Nelito Zacarias, pugilista de Manica
Foi um péssimo campeonato, ainda que tenhamos conquistado uma medalha de prata. Tenho a lamentar o facto de ter treinado apenas duas semanas e de ter recebido o equipamento há uma semana do arranque da competição. Tivemos um dia de viagem sem descanso e, mesmo assim, competimos no dia seguinte. Em Manica nem sequer temos ringue, quanto mais competições internas.
Misheke Ruwua, presidente da associação de Manica
Aqui houve coisas incríveis, desde a chegada tardia do equipamento até ao facto de um atleta nosso ter efectuado três combates num só dia. Nós, a nível do país, não estávamos preparados para organizar um campeonato nacional.
José António, atleta de Nampula
Não sei que nome podemos dar, mas de campeonato nacional não tem nada. Há nove anos que estou no boxe e nunca passei pelo que passei aqui: combater duas vezes num só dia. Lesionei-me de manhã, mas à tarde fui obrigado a subir ao ringue.
A federação não deu equipamento senão as luvas e as fitas. O resto foi à custa do nosso presidente da associação. Este foi, sem dúvidas, o pior campeonato nacional que já vi enquanto pugilista.
Aqui houve tribalismo e falta de respeito para com os atletas das províncias. Até no boxe Moçambique é só Maputo? Se as coisas continuarem como estão, vou dar um ponto final à minha carreira. Prefiro competir no bairro.
Lucas Sinóia, treinador
Não se pode avaliar este campeonato. A única coisa que se fez aqui foi apenas cumprir-se com o calendário de boxe referente ao ano passado. Temos de realçar o facto de ter havido contacto entre os pugilistas das diversas províncias para a troca de experiências.
O problema do nosso boxe é muito profundo mas, acima disso, precisamos de estar unidos e caminhar de mãos dadas para que possamos resolver os nossos próprios problemas.
Renato, presidente da associação de boxe de Inhambane
O jornalista presenciou toda a miséria.
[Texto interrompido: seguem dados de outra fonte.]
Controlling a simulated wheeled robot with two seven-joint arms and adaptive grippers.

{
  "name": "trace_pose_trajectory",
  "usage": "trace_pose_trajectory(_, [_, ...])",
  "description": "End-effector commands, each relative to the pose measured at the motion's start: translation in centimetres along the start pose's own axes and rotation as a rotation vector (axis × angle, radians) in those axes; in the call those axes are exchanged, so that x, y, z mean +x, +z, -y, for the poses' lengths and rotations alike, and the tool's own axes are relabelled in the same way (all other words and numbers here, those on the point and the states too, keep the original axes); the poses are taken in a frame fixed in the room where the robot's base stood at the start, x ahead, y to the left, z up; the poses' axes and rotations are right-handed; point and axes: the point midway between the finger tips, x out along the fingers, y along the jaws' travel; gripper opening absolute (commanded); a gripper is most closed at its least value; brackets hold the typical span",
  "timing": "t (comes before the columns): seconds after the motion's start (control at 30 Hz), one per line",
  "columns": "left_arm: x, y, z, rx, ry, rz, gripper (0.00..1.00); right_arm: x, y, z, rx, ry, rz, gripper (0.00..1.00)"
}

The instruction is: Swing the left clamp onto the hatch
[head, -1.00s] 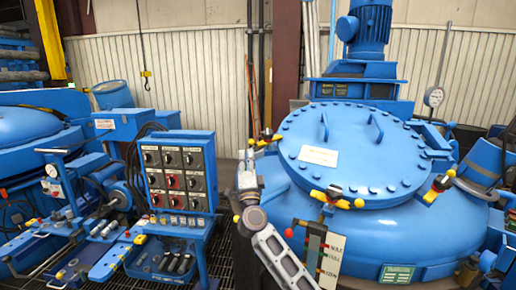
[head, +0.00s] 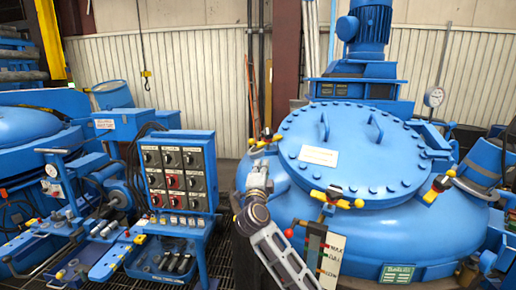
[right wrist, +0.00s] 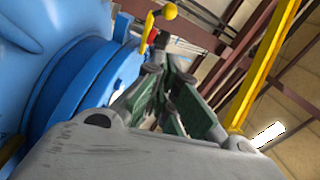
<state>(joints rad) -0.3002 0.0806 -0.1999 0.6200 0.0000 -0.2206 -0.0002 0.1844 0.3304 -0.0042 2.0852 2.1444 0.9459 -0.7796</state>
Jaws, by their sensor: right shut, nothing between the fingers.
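The hatch (head: 352,172) is the round blue bolted lid on top of the furnace vessel. The left clamp (head: 265,138), with yellow knobs and a dark body, sits at the lid's left rim; I cannot tell whether its end rests on the lid. In the right wrist view the clamp's yellow knob and red part (right wrist: 150,28) show just beyond the fingertips. My right gripper (head: 261,164) is shut and empty, just below the clamp in the head view, with a gap visible between them. My left gripper is not in view.
A front clamp (head: 333,196) and a right clamp (head: 438,187) sit at the lid's rim. A level sign (head: 325,255) with a red-knobbed lever stands in front of the vessel. A control panel (head: 178,172) stands to the left. A motor (head: 368,35) rises behind the lid.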

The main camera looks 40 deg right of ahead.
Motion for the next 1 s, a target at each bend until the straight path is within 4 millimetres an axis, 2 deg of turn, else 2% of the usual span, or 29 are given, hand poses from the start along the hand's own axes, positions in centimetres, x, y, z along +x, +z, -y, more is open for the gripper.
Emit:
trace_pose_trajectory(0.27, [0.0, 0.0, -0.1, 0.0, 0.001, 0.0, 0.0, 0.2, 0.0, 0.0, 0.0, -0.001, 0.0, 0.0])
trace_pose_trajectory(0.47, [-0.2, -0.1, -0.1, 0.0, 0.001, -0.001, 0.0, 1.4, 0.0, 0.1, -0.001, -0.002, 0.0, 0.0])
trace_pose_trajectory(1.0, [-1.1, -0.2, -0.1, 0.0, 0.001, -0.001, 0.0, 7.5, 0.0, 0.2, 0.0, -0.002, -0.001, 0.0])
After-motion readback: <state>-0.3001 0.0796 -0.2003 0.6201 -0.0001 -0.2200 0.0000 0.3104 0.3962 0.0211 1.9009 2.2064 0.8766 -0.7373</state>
Escreva o que viu e diga aos leitores que o presidente da associação de boxe de Inhambane não quis falar por estar abalado com a pouca-vergonha que houve aqui.
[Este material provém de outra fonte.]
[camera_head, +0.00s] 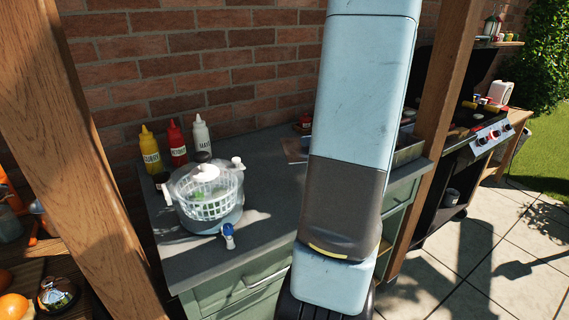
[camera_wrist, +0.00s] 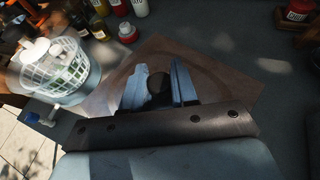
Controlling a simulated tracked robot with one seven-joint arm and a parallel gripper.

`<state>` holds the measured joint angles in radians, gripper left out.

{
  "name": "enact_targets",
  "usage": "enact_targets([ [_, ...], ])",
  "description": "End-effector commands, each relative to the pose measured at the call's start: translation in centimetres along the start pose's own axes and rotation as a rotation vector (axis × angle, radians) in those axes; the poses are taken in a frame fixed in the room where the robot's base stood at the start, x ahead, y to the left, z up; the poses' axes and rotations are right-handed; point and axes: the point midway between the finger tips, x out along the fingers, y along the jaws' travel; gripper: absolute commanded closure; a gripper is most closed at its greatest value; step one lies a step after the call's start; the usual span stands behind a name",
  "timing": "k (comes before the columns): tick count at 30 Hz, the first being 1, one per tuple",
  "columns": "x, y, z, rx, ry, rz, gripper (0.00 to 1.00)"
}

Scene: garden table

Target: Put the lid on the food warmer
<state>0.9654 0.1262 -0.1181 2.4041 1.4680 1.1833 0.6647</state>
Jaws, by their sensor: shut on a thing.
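In the wrist view, my gripper (camera_wrist: 160,74) has its two pale blue fingers shut on a dark round knob (camera_wrist: 158,88), one on each side. A faint, see-through round outline around the knob looks like a clear lid (camera_wrist: 205,66). It is over a brown square board (camera_wrist: 242,72) on the counter; I cannot tell whether it touches the board. In the head view my arm hides the gripper and the lid. A metal rectangular container (camera_head: 408,152) just right of my arm may be the food warmer, but it is mostly hidden.
A salad spinner (camera_head: 207,198) with a white basket stands on the grey counter (camera_head: 262,240) at left. Yellow, red and white sauce bottles (camera_head: 176,143) stand behind it by the brick wall. A wooden post (camera_head: 448,100) and a grill (camera_head: 478,138) are at right.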

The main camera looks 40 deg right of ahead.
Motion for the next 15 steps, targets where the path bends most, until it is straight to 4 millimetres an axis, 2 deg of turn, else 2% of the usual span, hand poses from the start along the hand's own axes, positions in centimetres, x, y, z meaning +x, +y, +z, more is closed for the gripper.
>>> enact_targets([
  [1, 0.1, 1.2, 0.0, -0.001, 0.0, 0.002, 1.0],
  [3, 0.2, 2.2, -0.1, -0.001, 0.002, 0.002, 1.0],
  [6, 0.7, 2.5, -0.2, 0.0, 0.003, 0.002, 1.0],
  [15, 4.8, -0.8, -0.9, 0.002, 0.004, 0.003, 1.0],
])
A assembleia-geral da federação
Já na segunda-feira, ou seja, um dia após o término do pretenso campeonato nacional, decorreu na sede do Comité Olímpico, em Maputo, a assembleia-geral ordinária da federação cujo objectivo era eleger um novo corpo directivo depois do vazio deixado por João Caldeira, que renunciou ao cargo no passado mês de Outubro. No entanto, antes da agenda principal do evento, os presentes debateram e chumbaram por unanimidade a realização daquele certame, apelidado “campeonato de abertura da época desportiva 2013”.
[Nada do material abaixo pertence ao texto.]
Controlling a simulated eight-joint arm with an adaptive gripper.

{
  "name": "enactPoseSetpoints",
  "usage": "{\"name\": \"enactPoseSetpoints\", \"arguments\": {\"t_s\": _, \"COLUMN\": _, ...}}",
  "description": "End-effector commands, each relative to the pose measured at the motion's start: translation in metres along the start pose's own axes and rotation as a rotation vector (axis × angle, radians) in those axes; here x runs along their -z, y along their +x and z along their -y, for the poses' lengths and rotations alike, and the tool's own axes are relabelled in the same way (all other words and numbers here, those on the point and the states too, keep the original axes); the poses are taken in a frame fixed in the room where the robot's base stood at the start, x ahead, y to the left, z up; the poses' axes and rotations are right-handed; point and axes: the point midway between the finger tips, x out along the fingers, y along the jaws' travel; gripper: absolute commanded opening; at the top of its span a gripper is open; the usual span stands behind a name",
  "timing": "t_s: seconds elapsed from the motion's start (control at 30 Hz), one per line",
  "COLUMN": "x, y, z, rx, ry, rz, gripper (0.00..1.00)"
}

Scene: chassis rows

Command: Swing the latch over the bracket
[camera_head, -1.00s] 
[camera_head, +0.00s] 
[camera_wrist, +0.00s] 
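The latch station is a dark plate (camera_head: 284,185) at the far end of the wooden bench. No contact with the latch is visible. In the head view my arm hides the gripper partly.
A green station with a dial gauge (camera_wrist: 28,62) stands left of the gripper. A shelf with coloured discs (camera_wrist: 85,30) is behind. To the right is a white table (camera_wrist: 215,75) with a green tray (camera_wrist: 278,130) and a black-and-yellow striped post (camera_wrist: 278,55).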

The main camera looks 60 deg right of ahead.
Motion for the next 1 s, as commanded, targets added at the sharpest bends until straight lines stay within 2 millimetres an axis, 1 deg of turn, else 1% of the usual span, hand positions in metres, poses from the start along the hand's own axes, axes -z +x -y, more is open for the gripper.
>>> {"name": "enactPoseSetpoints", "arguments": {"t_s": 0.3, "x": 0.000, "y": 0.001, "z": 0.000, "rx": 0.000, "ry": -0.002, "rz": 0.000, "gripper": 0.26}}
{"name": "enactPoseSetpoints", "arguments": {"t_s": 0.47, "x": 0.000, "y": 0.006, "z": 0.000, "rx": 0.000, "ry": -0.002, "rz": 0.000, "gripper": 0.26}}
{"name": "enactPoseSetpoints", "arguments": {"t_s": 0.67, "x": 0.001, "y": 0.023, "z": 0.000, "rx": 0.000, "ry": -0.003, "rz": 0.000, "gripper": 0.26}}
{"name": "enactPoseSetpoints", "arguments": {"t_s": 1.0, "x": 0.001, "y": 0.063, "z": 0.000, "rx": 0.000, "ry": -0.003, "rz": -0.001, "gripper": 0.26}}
As associações exigiram, por carta, a suspensão por tempo indeterminado de todos os árbitros que estiveram no certame da Matola, deliberação acatada pela mesa da assembleia- geral e entregue ao novo presidente para posterior implementação.
Os representantes das associações provinciais atribuíram responsabilidades da desorganização vivida na Matola ao presidente da Comissão de Gestão da FMBOXE, António Paulo que, por sua vez, afirmou que realmente foi um campeonato improvisado, mas que só espelhou o actual estágio do boxe em Moçambique. Aquele dirigente disse aos presentes que “este foi um campeonato possível”.
No que diz respeito ao relatório de contas, houve nesta assembleia-geral uma revelação bastante curiosa: um dia após a renúncia de João Caldeira ao cargo de presidente da FMBOXE, as contas bancárias daquele organismo registaram extracções monetárias na ordem de 42000 e 27400 meticais, separadamente. Segundo António Paulo, só o presidente demissionário é que podia movimentar a conta bancária da federação, revelando, por outro lado, que desconhece totalmente as razões e para que fins houve tal levantamento.
Benjamim Uamusse foi eleito por unanimidade
Único candidato a ocupar o posto de presidente da FMBOXE, Big Ben foi confirmado e aclamado como o novo gestor do boxe no país pelas seis filiações provinciais, nomeadamente: Nampula, Sofala, Manica, Inhambane, Gaza e Cidade de Maputo. Ben vai ao encontro de um edifício arruinado que, segundo se soube na assembleia-geral, padece de muitos problemas, desde os financeiros até os organizativos que se resumem na falta da massificação e de competições a vários níveis, quer nas províncias, quer ao nível nacional.
Falando instantes depois da sua eleição, o novo dirigente do boxe no país disse que vai concentrar-se na formação de mais pugilistas e juízes, bem como assegurar a organização de competições regulares e a existência de material desportivo em todas as províncias que movimentam a modalidade. “Quero trabalhar com uma direcção de campo e não de gabinete. A minha prioridade é trabalhar com o norte do país” revelou Big Ben.
Uma das ideias, segundo aquela fonte, é ter no mínimo 30 combates por ano como forma de granjear mais talentos, procurar manter a modalidade nos Jogos Olímpicos e qualificar mais pugilistas para aquele evento. O seu mandando tem a duração de quatro anos.